One thing a lot of businesses like about Werklings is that they’ve come out of quite senior internal roles, like GM of Employee Experience at Medibank or Officeworks or Transurban.
They’ve been in that inevitably icky mess, somewhere that’s imperfect. That’s very different to where someone from a big consultancy is coming from.
With a consultancy, you get the brand name and some fairly robust methodology, which can be great, but sometimes a bit rigid. With a gig worker, you’re going to an individual. You need to see it as a talent process rather than a procurement process.
If there are high interdependencies in your team, you’ll also want to make sure there’s a good feel.

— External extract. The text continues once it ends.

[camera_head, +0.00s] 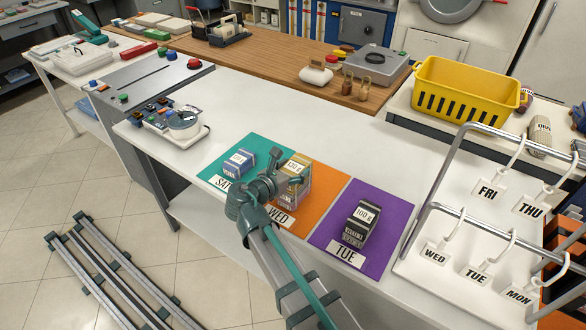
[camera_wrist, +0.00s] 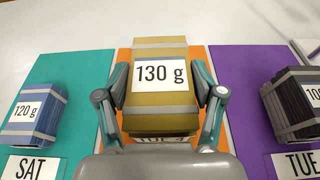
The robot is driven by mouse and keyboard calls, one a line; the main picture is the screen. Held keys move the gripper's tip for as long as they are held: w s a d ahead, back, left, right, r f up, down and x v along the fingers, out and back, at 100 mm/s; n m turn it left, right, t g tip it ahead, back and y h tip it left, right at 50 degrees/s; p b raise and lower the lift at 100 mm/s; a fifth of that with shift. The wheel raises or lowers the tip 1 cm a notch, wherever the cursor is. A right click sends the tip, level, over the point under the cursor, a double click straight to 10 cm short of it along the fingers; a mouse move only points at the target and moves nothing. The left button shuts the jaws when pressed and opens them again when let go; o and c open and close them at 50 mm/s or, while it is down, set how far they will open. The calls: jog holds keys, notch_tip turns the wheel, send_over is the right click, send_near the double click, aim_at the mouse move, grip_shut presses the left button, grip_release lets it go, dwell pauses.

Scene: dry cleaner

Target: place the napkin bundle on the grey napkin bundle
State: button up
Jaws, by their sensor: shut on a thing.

But in the end, remember that you’re not making a forever decision here. You’re not looking so much at potential or checking for threats: you’re just getting someone to deliver one piece of work. If they turn out to be the right fit and you want to use them again, that’s awesome. But if it wasn’t quite the right gel, you’ve still got that piece of work delivered and you can try someone else in the future.
The professional gig economy and the future of work
What’s the future for the gig economy?
Michelle: There are statistics saying 50% of the workforce will be gig-based by 2028. It’s not organisation-driven: it’s a question of where the talent is.
We’re already seeing it happen with organisations that can’t fill head-type roles because those people have jumped out. It’s happening in comms, too. These roles lend themselves perfectly to on-demand talent because they’re so project-based.
“In the future, I think the successful companies will be ones who can say, OK, we’ve got our internal team, but we’ve also got this bunch of talent that we know and trust. And we’ve got the right agreements in place so we can bring them in and out as we need. But that talent is going to be shared: they’re going to be working with other organisations as well.”
At Werkling, 90% of our community have no intention of ever returning to a job. That leaves 10% who are fluid — and we’ve actually had a few people who’ve gone back to some great in-house jobs — but most of the time, you can’t recruit this talent. They don’t want to be acquired.